▶ [DATA SHOWN]:
-----

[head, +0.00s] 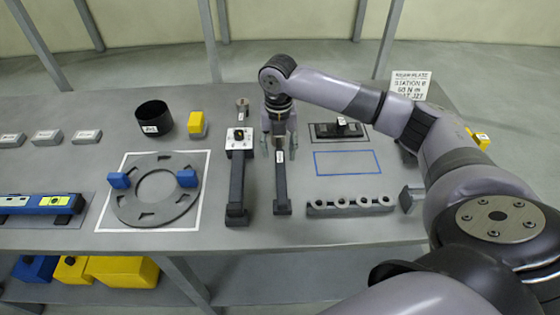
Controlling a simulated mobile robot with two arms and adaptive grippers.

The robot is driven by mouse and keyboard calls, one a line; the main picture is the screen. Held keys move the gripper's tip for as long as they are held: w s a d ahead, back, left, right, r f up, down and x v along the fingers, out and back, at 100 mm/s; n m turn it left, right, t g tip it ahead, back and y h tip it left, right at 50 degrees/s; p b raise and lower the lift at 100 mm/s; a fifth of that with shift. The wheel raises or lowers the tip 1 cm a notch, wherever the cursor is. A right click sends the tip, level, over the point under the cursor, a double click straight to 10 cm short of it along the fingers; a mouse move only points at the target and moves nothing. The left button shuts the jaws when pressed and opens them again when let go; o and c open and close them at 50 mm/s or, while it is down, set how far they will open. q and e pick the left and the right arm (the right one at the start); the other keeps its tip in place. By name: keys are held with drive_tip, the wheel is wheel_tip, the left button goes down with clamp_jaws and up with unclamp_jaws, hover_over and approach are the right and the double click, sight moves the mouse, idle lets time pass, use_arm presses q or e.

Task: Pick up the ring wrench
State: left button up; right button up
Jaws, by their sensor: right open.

-----

▶ [PROBLEM]:
List every line above containing the word "with".

▶ [RESULT BELOW]:
Controlling a simulated mobile robot with two arms and adaptive grippers.
The robot is driven by mouse and keyboard calls, one a line; the main picture is the screen. Held keys move the gripper's tip for as long as they are held: w s a d ahead, back, left, right, r f up, down and x v along the fingers, out and back, at 100 mm/s; n m turn it left, right, t g tip it ahead, back and y h tip it left, right at 50 degrees/s; p b raise and lower the lift at 100 mm/s; a fifth of that with shift. The wheel raises or lowers the tip 1 cm a notch, wherever the cursor is. A right click sends the tip, level, over the point under the cursor, a double click straight to 10 cm short of it along the fingers; a mouse move only points at the target and moves nothing. The left button shuts the jaws when pressed and opens them again when let go; o and c open and close them at 50 mm/s or, while it is down, set how far they will open. q and e pick the left and the right arm (the right one at the start); the other keeps its tip in place. By name: keys are held with drive_tip, the wheel is wheel_tip, the left button goes down with clamp_jaws and up with unclamp_jaws, hover_over and approach are the right and the double click, sight moves the mouse, idle lets time pass, use_arm presses q or e.

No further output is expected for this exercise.